#### Objective
Scan the entries below for the word "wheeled". Copy each line that has it.

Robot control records
* * * *

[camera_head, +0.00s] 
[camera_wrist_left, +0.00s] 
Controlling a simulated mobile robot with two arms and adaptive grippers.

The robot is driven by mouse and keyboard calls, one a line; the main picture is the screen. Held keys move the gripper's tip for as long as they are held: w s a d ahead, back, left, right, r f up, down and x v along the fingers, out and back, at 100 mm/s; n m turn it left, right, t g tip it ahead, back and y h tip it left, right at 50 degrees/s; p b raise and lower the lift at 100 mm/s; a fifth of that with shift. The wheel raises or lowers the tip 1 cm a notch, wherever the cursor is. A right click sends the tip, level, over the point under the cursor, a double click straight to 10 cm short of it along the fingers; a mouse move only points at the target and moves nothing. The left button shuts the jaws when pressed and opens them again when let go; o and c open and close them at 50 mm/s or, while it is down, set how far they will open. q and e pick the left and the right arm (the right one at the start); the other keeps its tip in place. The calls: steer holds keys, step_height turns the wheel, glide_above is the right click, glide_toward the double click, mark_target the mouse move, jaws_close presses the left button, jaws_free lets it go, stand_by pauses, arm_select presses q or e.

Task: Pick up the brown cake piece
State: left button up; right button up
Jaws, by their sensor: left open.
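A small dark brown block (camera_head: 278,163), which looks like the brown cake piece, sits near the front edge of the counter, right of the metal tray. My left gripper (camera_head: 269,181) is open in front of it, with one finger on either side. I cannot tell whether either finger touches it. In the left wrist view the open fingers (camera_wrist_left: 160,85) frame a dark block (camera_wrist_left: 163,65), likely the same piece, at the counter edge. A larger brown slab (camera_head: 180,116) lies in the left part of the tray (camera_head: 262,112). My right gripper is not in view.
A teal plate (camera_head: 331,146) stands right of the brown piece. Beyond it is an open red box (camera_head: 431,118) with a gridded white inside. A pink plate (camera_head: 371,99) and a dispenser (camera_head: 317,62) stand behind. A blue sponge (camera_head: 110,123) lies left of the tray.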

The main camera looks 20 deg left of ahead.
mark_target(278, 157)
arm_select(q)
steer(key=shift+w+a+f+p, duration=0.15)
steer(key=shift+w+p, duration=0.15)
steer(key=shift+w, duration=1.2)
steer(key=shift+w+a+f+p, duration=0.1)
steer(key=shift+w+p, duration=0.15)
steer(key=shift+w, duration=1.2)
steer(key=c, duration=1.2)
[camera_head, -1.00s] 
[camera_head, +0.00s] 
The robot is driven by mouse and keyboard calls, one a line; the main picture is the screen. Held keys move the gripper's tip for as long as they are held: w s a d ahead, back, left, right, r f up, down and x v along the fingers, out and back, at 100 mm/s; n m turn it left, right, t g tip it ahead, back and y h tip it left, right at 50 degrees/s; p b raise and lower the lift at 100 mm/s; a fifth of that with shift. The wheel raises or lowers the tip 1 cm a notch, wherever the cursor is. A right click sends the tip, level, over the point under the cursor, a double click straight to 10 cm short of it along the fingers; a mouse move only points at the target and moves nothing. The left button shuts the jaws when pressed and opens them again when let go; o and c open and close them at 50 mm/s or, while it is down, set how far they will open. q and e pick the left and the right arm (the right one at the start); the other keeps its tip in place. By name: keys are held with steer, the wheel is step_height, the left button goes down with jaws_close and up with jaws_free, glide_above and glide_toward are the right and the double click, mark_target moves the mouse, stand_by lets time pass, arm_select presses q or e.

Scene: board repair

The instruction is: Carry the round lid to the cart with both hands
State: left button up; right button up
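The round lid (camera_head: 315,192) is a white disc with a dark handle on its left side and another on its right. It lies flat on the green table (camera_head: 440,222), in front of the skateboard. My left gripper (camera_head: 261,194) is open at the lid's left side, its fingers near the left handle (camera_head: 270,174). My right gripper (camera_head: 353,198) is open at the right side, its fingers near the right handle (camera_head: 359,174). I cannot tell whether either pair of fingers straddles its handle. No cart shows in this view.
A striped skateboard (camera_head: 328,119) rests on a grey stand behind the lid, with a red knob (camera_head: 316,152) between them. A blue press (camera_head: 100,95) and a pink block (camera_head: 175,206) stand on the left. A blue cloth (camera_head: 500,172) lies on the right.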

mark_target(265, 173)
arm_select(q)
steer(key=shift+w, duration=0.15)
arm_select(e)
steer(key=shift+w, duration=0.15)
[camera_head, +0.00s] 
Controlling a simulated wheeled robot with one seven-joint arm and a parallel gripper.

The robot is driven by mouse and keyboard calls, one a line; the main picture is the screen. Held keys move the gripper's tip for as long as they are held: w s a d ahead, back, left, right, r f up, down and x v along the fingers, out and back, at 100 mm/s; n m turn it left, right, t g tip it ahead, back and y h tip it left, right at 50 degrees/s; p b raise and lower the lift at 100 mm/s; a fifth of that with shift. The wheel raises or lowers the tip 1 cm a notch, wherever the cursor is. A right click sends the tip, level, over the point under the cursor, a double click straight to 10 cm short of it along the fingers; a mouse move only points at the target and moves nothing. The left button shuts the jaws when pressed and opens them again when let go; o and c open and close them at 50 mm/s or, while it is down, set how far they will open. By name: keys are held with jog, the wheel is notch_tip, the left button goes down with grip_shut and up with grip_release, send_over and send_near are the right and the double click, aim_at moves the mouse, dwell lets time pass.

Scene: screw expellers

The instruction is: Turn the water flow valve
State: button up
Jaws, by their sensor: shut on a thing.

* * * *

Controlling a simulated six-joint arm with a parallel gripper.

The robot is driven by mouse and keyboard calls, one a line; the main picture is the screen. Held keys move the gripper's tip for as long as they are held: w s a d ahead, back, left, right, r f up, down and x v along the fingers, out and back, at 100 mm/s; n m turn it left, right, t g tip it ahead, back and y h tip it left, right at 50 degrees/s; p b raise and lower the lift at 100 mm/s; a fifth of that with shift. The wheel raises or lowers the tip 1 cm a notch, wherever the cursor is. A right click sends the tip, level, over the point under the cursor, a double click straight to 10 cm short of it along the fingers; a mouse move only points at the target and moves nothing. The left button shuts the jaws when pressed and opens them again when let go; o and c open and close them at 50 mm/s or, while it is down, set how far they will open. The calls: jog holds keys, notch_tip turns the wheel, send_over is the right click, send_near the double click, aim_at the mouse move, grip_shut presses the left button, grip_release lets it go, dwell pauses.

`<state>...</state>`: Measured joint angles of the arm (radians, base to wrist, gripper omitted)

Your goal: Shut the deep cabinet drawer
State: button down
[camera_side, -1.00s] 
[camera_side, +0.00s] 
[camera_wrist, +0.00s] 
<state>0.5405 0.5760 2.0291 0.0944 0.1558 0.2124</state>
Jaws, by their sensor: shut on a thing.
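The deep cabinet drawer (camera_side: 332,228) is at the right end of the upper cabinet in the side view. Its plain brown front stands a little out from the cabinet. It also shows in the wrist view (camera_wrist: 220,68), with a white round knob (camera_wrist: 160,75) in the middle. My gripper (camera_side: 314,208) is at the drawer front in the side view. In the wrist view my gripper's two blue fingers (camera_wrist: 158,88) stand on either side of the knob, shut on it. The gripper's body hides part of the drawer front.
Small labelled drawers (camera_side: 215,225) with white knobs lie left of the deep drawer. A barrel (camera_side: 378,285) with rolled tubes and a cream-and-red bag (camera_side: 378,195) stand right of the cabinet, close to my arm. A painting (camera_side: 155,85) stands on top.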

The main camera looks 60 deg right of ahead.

* * * *

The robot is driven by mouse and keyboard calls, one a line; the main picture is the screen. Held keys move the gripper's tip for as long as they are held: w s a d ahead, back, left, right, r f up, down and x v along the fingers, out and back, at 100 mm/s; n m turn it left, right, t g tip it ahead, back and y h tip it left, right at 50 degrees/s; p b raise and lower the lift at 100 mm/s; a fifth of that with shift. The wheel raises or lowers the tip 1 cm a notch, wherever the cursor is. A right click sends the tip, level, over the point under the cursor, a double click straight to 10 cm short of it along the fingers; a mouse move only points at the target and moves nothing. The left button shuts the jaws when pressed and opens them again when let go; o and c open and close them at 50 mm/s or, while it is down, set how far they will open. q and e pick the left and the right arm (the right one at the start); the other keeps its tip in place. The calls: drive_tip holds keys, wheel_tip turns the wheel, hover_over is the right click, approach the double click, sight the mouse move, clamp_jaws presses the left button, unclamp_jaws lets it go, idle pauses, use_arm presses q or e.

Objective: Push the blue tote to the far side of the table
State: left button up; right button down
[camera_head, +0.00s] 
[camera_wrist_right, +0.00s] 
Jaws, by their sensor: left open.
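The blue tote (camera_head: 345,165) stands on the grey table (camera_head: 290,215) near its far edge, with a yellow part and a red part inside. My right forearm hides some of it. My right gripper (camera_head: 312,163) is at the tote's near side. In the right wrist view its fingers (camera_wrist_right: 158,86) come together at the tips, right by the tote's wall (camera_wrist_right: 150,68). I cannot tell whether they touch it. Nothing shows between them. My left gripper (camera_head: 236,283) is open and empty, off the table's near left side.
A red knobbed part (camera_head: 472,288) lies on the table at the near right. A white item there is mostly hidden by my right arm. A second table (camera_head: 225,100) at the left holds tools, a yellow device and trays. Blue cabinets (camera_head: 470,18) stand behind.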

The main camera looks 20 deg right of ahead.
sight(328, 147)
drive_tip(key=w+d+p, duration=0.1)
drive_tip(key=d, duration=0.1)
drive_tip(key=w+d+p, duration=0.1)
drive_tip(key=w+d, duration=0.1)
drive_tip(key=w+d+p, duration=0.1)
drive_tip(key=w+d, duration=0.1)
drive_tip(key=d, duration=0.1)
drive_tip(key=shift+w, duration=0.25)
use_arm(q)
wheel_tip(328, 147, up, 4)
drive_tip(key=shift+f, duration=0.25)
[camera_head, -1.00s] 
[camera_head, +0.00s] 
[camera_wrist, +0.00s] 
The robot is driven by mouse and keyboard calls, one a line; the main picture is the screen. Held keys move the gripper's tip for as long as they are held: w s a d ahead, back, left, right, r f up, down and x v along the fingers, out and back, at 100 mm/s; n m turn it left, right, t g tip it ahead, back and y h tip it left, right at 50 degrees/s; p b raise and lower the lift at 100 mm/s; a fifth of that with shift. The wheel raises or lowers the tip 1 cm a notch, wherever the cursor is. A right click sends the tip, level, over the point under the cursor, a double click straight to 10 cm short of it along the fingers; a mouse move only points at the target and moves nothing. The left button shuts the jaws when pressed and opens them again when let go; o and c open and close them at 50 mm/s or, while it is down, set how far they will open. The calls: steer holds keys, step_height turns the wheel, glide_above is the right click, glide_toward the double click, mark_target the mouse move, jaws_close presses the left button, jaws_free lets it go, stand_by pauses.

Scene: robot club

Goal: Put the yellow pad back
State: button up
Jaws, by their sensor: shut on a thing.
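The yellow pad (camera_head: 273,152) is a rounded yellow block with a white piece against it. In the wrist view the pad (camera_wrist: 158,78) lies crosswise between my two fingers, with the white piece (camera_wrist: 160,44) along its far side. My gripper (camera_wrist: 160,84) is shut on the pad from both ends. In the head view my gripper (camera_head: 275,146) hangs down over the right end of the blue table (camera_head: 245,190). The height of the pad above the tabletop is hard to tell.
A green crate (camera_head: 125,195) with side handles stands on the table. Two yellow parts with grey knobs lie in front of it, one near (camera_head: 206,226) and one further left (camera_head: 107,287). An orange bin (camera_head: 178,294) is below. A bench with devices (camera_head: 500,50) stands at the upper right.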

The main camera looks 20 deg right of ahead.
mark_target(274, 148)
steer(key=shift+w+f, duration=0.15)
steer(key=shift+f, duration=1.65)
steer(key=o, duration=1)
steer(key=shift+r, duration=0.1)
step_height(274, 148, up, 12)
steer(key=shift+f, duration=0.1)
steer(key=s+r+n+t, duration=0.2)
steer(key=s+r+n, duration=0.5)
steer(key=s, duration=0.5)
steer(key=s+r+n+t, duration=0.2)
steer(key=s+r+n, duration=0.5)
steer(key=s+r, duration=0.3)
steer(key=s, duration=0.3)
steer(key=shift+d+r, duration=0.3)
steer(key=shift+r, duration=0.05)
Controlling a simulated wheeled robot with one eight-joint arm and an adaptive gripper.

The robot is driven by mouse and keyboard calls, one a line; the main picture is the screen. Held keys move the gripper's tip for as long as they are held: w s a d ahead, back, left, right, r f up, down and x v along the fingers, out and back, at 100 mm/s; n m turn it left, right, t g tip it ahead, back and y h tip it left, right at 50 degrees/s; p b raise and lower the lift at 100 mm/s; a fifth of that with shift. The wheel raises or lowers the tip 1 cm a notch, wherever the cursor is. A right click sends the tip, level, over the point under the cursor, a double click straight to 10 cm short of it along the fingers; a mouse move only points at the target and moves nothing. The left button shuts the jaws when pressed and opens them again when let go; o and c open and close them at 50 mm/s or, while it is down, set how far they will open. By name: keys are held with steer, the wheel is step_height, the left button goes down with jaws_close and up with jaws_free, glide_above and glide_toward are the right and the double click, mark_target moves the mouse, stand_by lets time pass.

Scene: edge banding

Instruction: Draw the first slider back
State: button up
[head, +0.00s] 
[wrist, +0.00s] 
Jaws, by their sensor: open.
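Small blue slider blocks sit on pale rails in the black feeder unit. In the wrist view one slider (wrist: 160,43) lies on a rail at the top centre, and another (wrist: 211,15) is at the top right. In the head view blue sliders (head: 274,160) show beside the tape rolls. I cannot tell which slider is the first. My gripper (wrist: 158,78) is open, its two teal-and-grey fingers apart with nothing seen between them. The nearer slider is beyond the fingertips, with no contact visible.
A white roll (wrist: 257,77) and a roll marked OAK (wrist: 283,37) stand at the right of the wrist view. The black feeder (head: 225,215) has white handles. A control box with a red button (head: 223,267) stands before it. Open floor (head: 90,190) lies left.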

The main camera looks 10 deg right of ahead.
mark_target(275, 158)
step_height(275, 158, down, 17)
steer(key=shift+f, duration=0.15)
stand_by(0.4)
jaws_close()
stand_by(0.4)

* * * *

#### The output
Controlling a simulated wheeled robot with one seven-joint arm and a parallel gripper.
Controlling a simulated wheeled robot with one eight-joint arm and an adaptive gripper.

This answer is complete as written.